* [PROVIDED DATA]

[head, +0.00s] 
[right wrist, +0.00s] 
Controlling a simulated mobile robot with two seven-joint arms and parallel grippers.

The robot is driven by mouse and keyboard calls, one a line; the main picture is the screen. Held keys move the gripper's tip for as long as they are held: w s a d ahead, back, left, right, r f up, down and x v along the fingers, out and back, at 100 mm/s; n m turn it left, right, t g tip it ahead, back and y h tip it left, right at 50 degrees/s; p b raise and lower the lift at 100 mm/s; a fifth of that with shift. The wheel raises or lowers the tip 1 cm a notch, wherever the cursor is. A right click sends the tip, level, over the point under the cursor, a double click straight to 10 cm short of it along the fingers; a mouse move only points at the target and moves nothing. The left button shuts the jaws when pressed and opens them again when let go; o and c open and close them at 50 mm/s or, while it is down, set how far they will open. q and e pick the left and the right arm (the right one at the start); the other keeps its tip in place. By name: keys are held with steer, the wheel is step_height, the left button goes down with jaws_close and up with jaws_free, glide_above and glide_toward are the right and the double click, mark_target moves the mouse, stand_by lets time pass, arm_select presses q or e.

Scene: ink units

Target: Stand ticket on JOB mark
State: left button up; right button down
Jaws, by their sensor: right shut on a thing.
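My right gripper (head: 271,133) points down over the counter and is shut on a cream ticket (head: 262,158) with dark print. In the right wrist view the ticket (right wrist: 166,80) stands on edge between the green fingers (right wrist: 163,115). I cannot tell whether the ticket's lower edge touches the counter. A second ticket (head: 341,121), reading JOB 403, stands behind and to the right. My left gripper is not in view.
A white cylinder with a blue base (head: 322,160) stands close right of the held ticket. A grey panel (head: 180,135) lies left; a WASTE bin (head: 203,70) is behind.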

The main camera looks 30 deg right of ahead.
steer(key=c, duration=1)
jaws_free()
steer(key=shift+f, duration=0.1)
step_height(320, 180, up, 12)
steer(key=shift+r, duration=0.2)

* [EXERCISE DIRECTIONS] Print, please, the lines above from the very first through the one that holds "State: left button up; right button down", both included, word for word and with nothing else.

* [EXERCISE ANSWER]
[head, +0.00s] 
[right wrist, +0.00s] 
Controlling a simulated mobile robot with two seven-joint arms and parallel grippers.

The robot is driven by mouse and keyboard calls, one a line; the main picture is the screen. Held keys move the gripper's tip for as long as they are held: w s a d ahead, back, left, right, r f up, down and x v along the fingers, out and back, at 100 mm/s; n m turn it left, right, t g tip it ahead, back and y h tip it left, right at 50 degrees/s; p b raise and lower the lift at 100 mm/s; a fifth of that with shift. The wheel raises or lowers the tip 1 cm a notch, wherever the cursor is. A right click sends the tip, level, over the point under the cursor, a double click straight to 10 cm short of it along the fingers; a mouse move only points at the target and moves nothing. The left button shuts the jaws when pressed and opens them again when let go; o and c open and close them at 50 mm/s or, while it is down, set how far they will open. q and e pick the left and the right arm (the right one at the start); the other keeps its tip in place. By name: keys are held with steer, the wheel is step_height, the left button goes down with jaws_close and up with jaws_free, glide_above and glide_toward are the right and the double click, mark_target moves the mouse, stand_by lets time pass, arm_select presses q or e.

Scene: ink units

Target: Stand ticket on JOB mark
State: left button up; right button down

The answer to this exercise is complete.